Y el tercero, es que la Policía es un aparato. O sea, no le es ajeno a que la misma funcione con una dinámica proclive no solo a trabajar de manera coordinada, sino también de manera disfuncional. Tal es así que quienes portan un uniforme conforman, en su conjunto, una comunidad propia, con sus reglas y códigos, donde también pueden ser susceptibles a organizar grupos que van en disonancia con lo pactado en una determinada administración. Por ende, organizar complots contra un superior.
Los dos delitos
En las dos primeras cualidades -institución y regimentación- se permite entender cómo reacciona la Policía ante un abuso que cometió uno de los suyos. Desde el punto de vista de la criminología no es menor, porque entonces no estaríamos hablando de un solo delito -el asesinato, en caso de un gatillo fácil, por ejemplo-, sino también de un segundo delito, más colectivo, que es el encubrimiento. Es exactamente igual a lo que ocurre con las denuncias de pederastia en las instituciones eclesiásticas: lo criminal no se reduce solo al abuso sexual de menores, por más horroroso que parezca, sino también que abarca a quienes participan del mecanismo que ampara y protege a quien pergeñó ese primer delito. Su protección se convierte se convierte en un nuevo crimen, esta vez, ejercida por una institución como tal.

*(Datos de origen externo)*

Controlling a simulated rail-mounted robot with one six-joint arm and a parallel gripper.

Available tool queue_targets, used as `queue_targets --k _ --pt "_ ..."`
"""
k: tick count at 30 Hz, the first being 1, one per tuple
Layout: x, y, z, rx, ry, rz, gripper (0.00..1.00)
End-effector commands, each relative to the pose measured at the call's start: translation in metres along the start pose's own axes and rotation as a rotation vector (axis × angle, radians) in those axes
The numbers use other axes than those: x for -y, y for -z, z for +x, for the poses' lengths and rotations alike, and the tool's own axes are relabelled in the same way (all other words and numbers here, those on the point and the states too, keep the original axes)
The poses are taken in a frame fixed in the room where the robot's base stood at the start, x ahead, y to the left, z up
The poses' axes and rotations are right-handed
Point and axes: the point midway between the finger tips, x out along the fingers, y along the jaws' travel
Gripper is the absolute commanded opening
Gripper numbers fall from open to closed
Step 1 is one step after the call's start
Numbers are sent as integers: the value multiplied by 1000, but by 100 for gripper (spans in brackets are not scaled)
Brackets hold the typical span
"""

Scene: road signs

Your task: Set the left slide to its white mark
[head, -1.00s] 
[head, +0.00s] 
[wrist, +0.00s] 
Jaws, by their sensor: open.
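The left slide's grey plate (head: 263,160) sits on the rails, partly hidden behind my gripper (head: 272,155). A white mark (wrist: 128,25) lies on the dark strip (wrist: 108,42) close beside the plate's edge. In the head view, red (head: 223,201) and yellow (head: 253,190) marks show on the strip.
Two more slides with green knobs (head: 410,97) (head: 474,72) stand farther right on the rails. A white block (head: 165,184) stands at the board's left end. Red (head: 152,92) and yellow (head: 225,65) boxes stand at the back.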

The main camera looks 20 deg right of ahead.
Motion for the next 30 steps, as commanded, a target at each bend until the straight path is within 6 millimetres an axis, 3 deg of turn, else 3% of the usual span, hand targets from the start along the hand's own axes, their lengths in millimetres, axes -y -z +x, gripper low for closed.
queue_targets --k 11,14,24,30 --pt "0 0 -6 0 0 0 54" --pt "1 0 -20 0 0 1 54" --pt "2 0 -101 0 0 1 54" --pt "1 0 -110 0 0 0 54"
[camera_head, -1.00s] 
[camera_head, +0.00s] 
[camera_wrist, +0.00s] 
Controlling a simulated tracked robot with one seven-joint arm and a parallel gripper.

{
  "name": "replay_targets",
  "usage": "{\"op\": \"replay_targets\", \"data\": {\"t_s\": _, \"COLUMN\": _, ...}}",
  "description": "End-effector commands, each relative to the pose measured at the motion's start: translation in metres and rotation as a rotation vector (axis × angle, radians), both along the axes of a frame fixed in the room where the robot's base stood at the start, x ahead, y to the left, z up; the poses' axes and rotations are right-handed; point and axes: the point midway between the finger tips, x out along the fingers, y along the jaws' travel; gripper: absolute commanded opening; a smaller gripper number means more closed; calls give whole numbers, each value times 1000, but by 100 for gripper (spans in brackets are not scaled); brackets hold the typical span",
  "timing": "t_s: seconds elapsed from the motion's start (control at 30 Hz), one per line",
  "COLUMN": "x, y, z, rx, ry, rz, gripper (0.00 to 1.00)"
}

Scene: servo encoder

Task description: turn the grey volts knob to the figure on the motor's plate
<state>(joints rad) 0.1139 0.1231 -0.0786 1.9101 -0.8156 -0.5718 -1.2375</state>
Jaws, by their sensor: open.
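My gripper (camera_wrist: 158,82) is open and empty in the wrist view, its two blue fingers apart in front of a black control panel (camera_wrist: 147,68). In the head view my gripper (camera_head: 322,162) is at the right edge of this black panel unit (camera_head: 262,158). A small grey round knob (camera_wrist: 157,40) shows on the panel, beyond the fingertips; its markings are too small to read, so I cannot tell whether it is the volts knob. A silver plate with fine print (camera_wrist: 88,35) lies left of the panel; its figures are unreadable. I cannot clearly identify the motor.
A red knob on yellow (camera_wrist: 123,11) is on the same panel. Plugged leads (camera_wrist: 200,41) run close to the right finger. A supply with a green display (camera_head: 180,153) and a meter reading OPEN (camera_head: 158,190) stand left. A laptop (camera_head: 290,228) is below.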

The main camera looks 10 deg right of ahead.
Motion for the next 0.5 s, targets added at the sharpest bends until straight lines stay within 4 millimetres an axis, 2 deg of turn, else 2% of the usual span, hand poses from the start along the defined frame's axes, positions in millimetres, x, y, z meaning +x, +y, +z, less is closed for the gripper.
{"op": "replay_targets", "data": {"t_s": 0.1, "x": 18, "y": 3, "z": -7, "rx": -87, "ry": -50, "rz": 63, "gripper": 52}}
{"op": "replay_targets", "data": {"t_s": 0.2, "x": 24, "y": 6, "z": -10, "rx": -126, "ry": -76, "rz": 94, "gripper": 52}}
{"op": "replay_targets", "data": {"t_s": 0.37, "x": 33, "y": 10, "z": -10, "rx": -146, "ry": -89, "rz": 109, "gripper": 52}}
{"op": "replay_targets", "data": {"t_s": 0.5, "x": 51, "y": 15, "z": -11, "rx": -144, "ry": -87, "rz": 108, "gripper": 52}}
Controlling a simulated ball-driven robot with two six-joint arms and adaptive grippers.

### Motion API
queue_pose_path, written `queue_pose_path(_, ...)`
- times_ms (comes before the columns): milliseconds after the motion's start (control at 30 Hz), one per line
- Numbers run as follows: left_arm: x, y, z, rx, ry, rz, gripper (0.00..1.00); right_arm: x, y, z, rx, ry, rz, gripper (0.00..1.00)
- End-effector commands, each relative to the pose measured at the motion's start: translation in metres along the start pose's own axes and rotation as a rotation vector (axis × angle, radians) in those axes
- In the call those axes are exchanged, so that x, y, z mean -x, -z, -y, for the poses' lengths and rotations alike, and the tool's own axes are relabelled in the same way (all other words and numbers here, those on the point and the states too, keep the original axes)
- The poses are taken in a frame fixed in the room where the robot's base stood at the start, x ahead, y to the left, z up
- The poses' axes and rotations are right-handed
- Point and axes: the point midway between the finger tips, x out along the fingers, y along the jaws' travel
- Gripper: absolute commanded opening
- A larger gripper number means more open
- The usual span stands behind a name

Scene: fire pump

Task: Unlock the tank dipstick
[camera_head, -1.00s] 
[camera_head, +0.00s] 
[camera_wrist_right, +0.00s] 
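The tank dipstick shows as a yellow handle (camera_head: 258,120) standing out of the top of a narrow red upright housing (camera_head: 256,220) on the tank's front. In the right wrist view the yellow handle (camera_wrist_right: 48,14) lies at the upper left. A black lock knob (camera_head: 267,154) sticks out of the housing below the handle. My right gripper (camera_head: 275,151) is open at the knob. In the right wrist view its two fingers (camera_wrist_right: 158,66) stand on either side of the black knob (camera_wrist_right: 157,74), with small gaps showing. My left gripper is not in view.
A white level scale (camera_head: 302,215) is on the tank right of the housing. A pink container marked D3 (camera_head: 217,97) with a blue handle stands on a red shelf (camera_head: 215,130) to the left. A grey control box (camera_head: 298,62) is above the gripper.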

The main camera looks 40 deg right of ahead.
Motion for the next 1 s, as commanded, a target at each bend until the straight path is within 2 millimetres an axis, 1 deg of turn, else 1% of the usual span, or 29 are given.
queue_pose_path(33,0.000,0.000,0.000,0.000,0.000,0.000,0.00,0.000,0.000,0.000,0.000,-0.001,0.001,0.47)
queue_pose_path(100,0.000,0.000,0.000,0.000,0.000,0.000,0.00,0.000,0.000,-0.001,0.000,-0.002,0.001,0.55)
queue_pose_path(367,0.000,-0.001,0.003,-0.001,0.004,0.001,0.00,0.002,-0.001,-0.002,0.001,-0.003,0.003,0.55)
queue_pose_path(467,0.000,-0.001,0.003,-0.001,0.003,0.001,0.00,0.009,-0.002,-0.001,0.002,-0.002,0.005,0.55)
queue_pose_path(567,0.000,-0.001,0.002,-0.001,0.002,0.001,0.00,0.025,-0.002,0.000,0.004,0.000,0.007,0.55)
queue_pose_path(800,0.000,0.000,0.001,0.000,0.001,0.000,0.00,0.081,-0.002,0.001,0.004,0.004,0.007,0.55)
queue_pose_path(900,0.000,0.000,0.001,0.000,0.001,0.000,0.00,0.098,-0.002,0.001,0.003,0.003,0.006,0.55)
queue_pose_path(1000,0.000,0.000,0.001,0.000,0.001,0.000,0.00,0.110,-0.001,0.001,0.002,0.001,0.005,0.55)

En el caso de la Policía, el “protocolo de encubrimiento” abarca por ejemplo la adulteración de la escena del crimen para no involucrar al uniformado que cometió el abuso. Incluso se suman las propias estrategias que se pueden ejercer para evitar cualquier declaración de un testigo. El miedo es una herramienta para asegurar ese silencio. El silencio es salud.
Eso es efectivo en cuanto los policías tienen su propio peso en el barrio. Sin embargo, en la medida en que las ciudades del interior van creciendo, expandiéndose sin un ordenamiento territorial que garantice un equilibrado acceso de bienes y servicios para su comunidad, la desigualdad social se agrava y la violencia se manifiesta de manera más enérgica. Y la respuesta policial, le echa más leña al fuego.
Ahí es donde aparece en escena el comisario inspector de la departamental Punilla, Diego Bracamonte, quien se había apurado al declarar ante la prensa local que Jonathan había padecido una “descompensación”, subrayó que estaba “imputado” por un hecho ocurrido en diciembre del año pasado y que su muerte fue una “recaída”. Al difundirse lo registrado en un celular, el Ministerio de Seguridad de Córdoba ordenó su desplazamiento.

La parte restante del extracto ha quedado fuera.